* _Your task_: Identify the lines that contain the string "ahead" and copy all of them.

======== Data segment

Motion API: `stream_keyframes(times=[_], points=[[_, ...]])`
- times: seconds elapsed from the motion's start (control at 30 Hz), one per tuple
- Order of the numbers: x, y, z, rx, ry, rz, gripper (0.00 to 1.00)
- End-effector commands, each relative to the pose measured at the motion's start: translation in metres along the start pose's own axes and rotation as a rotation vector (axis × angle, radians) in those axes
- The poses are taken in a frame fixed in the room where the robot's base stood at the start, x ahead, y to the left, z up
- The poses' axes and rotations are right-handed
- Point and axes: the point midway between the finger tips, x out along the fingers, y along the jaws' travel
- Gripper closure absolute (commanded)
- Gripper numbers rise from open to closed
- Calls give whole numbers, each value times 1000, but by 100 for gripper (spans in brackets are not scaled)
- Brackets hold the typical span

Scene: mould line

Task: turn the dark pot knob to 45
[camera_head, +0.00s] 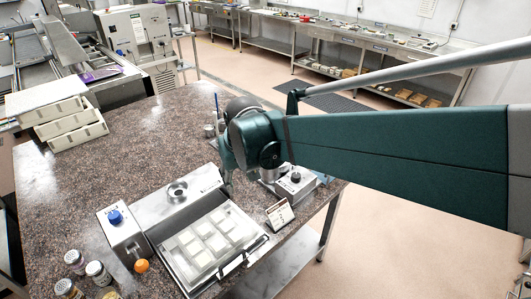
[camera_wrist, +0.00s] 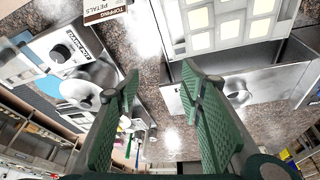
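A grey-white box (camera_head: 301,188) stands right of the table's middle in the head view, partly behind my arm. A small dark knob (camera_head: 295,177) sits on its top. In the wrist view the same box (camera_wrist: 38,50) is at upper left, with a dark round knob (camera_wrist: 60,53) beside a printed label. Its dial setting is too small to read. My gripper (camera_wrist: 160,82) is open and empty, its green fingers spread above the table, to the right of the box and apart from the knob. In the head view the fingers are mostly hidden behind my wrist.
A tray (camera_head: 176,272) of pale moulds stands at the front, with a metal funnel plate (camera_head: 150,208) behind it. A box with a blue knob (camera_head: 115,217) is at left, near jars and an orange ball (camera_head: 141,265). A small sign (camera_head: 279,214) stands beside the tray.

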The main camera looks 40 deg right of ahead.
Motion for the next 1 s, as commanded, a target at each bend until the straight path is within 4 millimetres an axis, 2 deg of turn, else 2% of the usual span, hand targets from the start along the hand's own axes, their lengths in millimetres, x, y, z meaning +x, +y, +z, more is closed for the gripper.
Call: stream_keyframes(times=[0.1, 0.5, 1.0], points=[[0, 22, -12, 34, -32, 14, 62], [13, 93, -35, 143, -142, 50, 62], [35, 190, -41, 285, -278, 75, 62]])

================

* _The answer_:
- The poses are taken in a frame fixed in the room where the robot's base stood at the start, x ahead, y to the left, z up
The main camera looks 40 deg right of ahead.

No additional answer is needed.